* Your goal *
Return the lines where the word "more" occurs.

(Recorded robot tool calls)

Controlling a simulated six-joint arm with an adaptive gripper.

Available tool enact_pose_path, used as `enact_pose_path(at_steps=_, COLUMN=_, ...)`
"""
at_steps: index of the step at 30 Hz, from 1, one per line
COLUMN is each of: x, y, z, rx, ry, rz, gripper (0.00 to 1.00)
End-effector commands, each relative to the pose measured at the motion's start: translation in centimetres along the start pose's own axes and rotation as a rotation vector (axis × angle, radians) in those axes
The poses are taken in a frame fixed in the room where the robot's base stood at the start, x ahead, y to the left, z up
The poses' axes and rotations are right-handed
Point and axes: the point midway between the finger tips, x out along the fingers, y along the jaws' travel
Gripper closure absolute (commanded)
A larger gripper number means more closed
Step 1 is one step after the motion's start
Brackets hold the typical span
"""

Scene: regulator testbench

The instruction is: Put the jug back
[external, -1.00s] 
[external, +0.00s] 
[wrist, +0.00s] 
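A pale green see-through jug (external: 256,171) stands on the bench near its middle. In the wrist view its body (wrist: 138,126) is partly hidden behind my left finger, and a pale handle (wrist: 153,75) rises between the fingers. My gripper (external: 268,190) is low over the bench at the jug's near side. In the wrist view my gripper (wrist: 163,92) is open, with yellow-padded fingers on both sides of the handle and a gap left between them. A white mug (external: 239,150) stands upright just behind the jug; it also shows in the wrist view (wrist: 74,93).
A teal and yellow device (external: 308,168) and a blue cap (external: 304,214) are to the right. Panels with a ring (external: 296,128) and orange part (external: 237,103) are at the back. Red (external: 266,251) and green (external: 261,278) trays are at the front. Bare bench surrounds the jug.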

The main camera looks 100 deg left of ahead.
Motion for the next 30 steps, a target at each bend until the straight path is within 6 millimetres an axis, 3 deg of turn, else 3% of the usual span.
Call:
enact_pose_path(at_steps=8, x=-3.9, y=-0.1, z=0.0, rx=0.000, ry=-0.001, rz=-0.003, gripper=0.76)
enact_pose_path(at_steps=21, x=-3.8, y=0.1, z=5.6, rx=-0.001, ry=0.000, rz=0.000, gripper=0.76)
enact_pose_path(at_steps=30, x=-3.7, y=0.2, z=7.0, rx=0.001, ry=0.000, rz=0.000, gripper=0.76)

==

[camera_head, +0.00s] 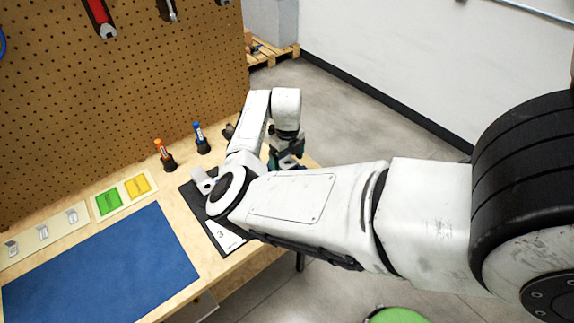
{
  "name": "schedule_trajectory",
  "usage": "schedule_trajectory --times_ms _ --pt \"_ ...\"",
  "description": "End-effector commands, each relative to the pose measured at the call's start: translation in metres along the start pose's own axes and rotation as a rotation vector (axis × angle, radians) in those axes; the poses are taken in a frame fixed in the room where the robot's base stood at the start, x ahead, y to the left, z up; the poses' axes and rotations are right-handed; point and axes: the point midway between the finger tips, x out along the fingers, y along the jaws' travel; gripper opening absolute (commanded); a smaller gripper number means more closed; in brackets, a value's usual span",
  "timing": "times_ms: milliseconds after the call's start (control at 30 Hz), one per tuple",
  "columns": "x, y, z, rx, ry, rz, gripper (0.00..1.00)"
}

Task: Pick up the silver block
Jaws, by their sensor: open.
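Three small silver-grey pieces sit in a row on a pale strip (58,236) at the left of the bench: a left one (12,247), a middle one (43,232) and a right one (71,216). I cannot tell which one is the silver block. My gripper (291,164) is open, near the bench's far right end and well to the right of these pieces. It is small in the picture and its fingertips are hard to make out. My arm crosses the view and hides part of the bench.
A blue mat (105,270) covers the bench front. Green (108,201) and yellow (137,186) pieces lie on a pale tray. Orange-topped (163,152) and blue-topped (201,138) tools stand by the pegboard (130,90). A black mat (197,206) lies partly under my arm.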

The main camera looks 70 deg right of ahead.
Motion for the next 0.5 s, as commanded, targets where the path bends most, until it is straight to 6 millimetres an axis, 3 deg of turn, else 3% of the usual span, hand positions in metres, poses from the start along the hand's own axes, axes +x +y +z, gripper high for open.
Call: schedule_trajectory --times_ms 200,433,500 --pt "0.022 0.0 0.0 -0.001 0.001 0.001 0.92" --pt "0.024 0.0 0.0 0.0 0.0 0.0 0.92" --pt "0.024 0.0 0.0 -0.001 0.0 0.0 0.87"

* Response to the exercise *
A larger gripper number means more closed
  "description": "End-effector commands, each relative to the pose measured at the call's start: translation in metres along the start pose's own axes and rotation as a rotation vector (axis × angle, radians) in those axes; the poses are taken in a frame fixed in the room where the robot's base stood at the start, x ahead, y to the left, z up; the poses' axes and rotations are right-handed; point and axes: the point midway between the finger tips, x out along the fingers, y along the jaws' travel; gripper opening absolute (commanded); a smaller gripper number means more closed; in brackets, a value's usual span",

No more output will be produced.